When choosing a domain TLD for your web address, popularity is a factor you should consider. For some less technically-inclined people, the .com extension is, for all intents and purposes, synonymous with websites. These web users may not trust domains that do not have an extension that they recognize. Domain names are an essential characteristic of all websites. Be sure to pick a TLD consistent with your brand and your vision that way you will have no problems in establishing your online presence.
It’s important to determine the purpose of your site before selecting a TLD. If the main objective is to go international or to sell products, consider choosing .com or .biz. If it’s a site that will represent an organization, .org could be your best bet.

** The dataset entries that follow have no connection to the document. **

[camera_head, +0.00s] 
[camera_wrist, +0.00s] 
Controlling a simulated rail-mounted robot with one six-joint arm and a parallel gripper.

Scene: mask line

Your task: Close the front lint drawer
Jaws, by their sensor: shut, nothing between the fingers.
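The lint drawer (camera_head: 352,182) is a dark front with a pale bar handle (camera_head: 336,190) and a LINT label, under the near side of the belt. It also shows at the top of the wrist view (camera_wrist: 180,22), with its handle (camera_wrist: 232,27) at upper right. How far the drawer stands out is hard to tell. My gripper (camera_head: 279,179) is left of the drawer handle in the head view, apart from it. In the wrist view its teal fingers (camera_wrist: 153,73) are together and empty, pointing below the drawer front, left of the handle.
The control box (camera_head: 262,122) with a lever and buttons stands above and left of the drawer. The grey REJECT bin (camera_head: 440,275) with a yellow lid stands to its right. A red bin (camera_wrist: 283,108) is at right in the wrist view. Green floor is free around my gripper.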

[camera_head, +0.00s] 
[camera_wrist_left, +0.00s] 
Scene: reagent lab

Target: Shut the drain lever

Keep in mind that if you want to target local visitors in your area to your site, then you can use country code TLDs. Some popular ones include .si (Slovenia), .it (Italy), .de (Germany), and so on. Remember that many TLDs have restrictions.
Lastly, the age of your audience might also be something to consider. Seems that new generation consider typing "www" each time the way how "old people find websites". General speaking means that nearly overyone over 30 age habitualy write urls with "www" at the front, and everyone under 18 always omitte.
The above could be an indication that Millennials might not care that much about domain extensions, i.e. they will not type in the domain name at all. If that’s the audience you’re targeting, your TLD choice might be entirely open.
The internet is still in its infancy, and so is the naming and discoverability of our online property. Traditional domain names like .com, .net, and .org have been around for more than 30 years and it’s hard to imagine an immediate future without domains. However, this future will look very different due to the new gTLDs which only started appearing a few years ago.